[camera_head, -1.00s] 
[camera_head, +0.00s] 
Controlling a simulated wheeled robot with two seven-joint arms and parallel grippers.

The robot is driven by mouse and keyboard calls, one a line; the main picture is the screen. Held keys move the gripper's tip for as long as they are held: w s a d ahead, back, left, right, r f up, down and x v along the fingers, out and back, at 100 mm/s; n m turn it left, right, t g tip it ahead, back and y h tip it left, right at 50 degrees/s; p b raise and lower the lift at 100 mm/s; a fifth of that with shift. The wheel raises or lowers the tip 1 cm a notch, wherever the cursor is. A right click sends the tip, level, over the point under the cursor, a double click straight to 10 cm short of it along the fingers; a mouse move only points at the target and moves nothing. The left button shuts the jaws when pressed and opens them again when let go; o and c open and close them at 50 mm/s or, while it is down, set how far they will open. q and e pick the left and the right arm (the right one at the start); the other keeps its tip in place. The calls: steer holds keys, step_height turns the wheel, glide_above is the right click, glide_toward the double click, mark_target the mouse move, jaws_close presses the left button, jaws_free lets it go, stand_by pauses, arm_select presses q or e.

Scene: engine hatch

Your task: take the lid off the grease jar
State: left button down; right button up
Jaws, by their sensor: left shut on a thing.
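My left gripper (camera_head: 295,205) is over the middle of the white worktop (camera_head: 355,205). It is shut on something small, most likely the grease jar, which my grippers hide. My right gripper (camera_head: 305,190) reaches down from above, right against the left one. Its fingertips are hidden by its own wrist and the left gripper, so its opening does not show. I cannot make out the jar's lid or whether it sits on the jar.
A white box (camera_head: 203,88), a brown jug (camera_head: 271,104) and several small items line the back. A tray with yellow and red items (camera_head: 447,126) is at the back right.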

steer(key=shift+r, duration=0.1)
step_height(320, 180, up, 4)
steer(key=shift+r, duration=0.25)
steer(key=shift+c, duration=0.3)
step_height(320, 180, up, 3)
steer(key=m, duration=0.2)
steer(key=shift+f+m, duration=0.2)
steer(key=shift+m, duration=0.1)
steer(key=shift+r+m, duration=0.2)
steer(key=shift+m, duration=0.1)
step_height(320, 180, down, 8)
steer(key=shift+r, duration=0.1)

◆ ◆ ◆ ◆ ◆ ◆ ◆

- Exercise directions -
Repeat, unchanged, every line from the one that contains "[camera_head, +0.00s]" to the one that contains "Controlling a simulated", including both, and no other line.

- Solution -
[camera_head, +0.00s] 
Controlling a simulated wheeled robot with two seven-joint arms and parallel grippers.

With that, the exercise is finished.